There are some characters that I do that I met along the way. I worked for my dad for a long time, so the people that he employed and the people who would come through there were all very rich characters or personalities. Then I worked for my uncle at this gas station and beer joint in the center of town, and there was a guy that came through there who was a drifter who came by one summer while I was working. He was a roofer and he was kind of a colorful guy. In fact I have based some of my material on him.
Do you miss any home state food?
Well Missouri, like every state, wants to brag that it has the best barbeque, right? Now my wife is from Kansas City and they love to say they have the best barbecue. I would say that in Tipton, the thing I always get when I come to town there’s a little shop called the 5&50 Drive-In, and they have got a great burger and great ice cream. So I always have to go there.
Continue the interview below.
Give us some information about your new show “Superior Donuts.”
It’s a great show. The cast is really amazing, and the writing is really sharp and dealing with a lot of issues that are not necessarily being tackled on network television now. We’re a very diverse show and that’s good because we deal with things that are relevant to what is happening in the country now.
How is your character “Tush” similar to other lovable guys in in sitcoms?
In comedy there are seven stock characters, and I would say Norm from “Cheers” and sitcom characters like him usually line up the same way. Tush is one of those standard guys that everyone knows who haunts one particular joint that is his sort of second home. Tush, in particular used to be a factory worker and the factory went away, so now he does whatever he can to survive. He takes all kinds of different jobs.
Thinking about the sitcom’s title, what are the best donuts you ever had?
That’s a question I guess I am going to be asked a lot now. The first time I ever ate a Krispy Kreme donut, I was pretty blown away. They are pretty hard to beat.
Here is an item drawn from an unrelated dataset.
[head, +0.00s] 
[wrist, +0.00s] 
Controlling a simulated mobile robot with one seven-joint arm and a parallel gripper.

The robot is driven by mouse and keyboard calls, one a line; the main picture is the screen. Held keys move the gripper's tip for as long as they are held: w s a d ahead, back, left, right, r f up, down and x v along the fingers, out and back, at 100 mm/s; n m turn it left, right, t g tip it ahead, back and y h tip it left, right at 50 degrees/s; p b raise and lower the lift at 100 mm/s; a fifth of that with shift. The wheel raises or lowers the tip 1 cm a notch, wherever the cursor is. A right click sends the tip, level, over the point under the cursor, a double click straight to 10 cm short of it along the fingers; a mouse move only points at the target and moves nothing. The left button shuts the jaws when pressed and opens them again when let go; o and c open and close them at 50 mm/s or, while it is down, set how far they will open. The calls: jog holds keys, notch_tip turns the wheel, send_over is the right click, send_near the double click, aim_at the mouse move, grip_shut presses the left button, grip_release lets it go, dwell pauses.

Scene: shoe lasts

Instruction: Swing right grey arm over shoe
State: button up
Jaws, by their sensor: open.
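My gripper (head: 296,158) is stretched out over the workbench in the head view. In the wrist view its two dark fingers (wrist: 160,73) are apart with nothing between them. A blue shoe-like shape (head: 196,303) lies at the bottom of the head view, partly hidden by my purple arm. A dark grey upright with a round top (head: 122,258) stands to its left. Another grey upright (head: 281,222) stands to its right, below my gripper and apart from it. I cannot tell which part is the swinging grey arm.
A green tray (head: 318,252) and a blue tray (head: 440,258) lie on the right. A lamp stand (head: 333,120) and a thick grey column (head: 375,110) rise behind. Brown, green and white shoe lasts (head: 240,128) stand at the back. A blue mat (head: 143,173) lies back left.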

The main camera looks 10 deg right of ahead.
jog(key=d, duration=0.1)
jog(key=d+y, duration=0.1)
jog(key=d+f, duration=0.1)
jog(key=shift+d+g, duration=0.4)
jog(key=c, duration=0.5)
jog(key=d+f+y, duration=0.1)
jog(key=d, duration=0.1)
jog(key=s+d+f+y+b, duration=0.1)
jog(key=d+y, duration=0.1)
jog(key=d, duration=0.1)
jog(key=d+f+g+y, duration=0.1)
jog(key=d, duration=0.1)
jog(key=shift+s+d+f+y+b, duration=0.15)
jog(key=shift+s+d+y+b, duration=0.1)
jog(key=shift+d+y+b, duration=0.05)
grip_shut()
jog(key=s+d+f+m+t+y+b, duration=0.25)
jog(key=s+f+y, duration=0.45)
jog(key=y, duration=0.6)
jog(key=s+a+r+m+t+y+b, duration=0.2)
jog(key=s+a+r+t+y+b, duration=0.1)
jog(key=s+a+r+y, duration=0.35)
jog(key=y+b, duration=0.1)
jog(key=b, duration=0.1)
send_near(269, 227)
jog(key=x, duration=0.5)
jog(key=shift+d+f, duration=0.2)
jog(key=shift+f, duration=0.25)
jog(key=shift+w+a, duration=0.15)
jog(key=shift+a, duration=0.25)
There’s also the famous place in New Orleans with beignets [Café Du Monde] and bunch of donut shops out here in California that create all kinds of crazy donuts. There’s also that place in Portland [Voodoo Donuts]; I’ve eaten there when I’ve done shows.
What should audiences in St. Louis expect from your stand-up set?
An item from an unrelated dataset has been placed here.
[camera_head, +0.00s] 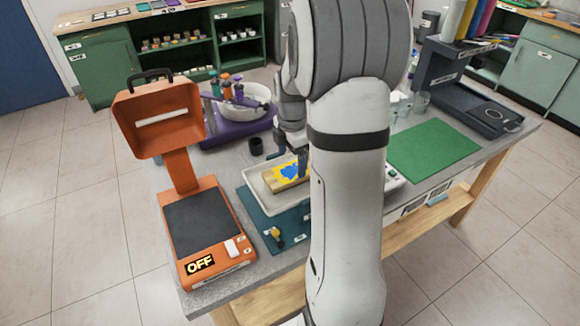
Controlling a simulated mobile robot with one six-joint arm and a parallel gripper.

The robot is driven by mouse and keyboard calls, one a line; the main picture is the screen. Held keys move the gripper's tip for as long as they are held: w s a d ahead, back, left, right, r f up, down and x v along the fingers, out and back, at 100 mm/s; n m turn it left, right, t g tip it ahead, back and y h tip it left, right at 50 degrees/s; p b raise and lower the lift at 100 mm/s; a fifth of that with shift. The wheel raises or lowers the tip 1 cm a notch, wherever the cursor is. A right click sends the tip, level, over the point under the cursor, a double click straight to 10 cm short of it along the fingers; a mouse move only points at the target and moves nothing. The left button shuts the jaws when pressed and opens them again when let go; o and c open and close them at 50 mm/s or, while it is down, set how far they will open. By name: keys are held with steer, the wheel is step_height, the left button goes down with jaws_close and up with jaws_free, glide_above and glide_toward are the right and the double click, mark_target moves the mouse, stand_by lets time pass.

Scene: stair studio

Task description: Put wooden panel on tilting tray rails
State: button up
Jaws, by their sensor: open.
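The wooden panel (286,181), with a blue patch painted on its face, lies in a white shallow tray (263,189). The tray sits on a teal base (252,201). The panel's right part is hidden behind my arm, so I cannot tell how it meets any rails. My gripper (288,160) is open, just above the panel's far edge and partly hidden by my arm. I cannot tell whether a finger touches the panel.
An orange machine (187,185) with a raised lid and an "OFF" display stands left of the tray. A purple stand (228,130) with a white bowl and bottles is behind. A small black cup (256,146) stands near the tray. A green mat (433,150) lies clear at right.

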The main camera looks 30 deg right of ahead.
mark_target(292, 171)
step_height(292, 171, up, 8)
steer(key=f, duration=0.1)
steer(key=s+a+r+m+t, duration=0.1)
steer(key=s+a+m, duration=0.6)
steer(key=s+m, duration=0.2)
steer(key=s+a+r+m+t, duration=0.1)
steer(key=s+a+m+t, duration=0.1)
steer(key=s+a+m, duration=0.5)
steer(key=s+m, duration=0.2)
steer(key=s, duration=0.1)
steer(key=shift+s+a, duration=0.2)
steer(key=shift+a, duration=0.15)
It’s stand-up, but from my point of view. It’s also infused with characters and stories. I’m a father of five whose been married for eighteen years, so that’s my life and you tend to put that out on display and use that for comedy fodder.
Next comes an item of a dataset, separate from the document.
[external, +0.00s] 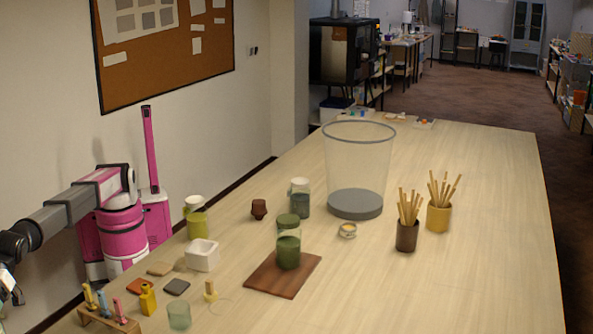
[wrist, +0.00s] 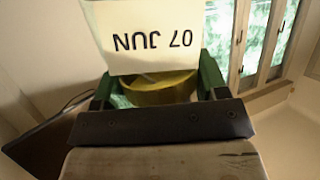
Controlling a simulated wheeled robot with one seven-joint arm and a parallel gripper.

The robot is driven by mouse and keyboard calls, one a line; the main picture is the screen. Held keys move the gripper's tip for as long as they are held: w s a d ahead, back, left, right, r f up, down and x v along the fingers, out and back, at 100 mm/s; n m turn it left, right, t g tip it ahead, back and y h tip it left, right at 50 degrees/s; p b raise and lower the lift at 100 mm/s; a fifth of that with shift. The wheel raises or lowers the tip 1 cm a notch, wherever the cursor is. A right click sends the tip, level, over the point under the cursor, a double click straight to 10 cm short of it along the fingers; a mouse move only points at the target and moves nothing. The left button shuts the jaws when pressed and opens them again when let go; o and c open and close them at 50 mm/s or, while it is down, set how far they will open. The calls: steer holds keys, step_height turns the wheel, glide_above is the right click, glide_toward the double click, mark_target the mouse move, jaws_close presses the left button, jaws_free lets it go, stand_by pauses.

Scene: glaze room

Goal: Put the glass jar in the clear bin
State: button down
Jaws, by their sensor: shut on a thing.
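The clear bin (external: 357,165) stands upright on the table, a see-through tapered bin with a grey rim and dark grey base. In the wrist view my gripper (wrist: 157,88) is shut on a round yellow-olive thing (wrist: 160,90), held between two green fingers. A pale label (wrist: 150,38) reading "07 JUN", upside down, is beside it. I cannot tell for sure that this is the glass jar. In the external view my arm is at the left edge, far from the bin, and the held thing is not clearly visible. A green-filled jar (external: 289,253) stands on a brown board.
A white-topped jar (external: 300,203) and a small round tin (external: 347,230) stand close to the bin. Two stick-filled cups (external: 407,235) (external: 438,215) are to its right. A white square pot (external: 202,257) and a rack (external: 105,322) are at front left. The table's right side is clear.

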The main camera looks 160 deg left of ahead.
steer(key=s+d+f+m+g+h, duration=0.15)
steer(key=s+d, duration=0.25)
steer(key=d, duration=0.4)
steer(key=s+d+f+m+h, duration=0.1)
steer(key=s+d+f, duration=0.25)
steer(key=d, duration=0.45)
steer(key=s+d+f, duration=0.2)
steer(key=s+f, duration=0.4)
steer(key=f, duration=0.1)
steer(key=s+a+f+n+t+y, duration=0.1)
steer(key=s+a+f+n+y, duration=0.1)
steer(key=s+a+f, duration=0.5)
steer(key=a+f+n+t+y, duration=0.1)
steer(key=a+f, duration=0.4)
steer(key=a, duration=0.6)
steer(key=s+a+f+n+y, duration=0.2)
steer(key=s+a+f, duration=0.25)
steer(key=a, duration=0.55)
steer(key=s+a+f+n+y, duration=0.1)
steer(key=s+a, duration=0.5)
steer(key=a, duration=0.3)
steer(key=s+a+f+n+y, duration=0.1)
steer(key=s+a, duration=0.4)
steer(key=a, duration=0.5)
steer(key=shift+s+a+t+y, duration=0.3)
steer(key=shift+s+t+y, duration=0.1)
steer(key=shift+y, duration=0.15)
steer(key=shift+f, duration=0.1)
I have some friends and family that live in the area. My uncle is bringing a large contingent on Saturday night. I’m sure that will jar some good memories or cause some spontaneous moments.
What was it like to work on the new “Twin Peaks” series?
I can only tell you that I am in it and it was a thrill to do. That one is under wraps. I was thrilled to be a part of it, and to work with David Lynch was just one of the highlights of my career for sure. But I will tell you this. Here’s how tight-lipped the production is: I don’t know if I am in one episode or three or four. I know how many days I worked, I know how many weeks I worked, but I don’t know how many episodes I’m in. It’s kind of a fun mystery for me as well.
Are you surprised by the timelessness of the “Anchorman” films?
Yeah, I’m delighted. I get it because when we were making it, I thought “My god, this is unique and special,” and for it to only grow in its popularity gives you a deep sense of pride. As a movie, “Anchorman” pretty much has it all. It’s really a deeply-rooted smart satire, but at the same time you have these other broad pieces that are very satisfying for the audience.
Your career has found you being part of many great “cult” projects.
Yes, especially shows like “The Office.” There are several of my films that have taken on this culty status. There’s a film called “Waiting” that everyone in the food service industry has watched, and a film called “Out Cold” that a certain age group has all watched. It’s interesting when you run into people to see which projects have been dear to their childhood or something like that. It’s fun to be part of people’s life.
Showtimes for David Koechner at the Funny Bone:
Thursday, Nov. 3, 7:30 p.m.
Friday, Nov 4, 7:30 p.m. and 10:00 p.m.
Saturday, Nov. 5, 7:00 p.m. and 9:30 p.m.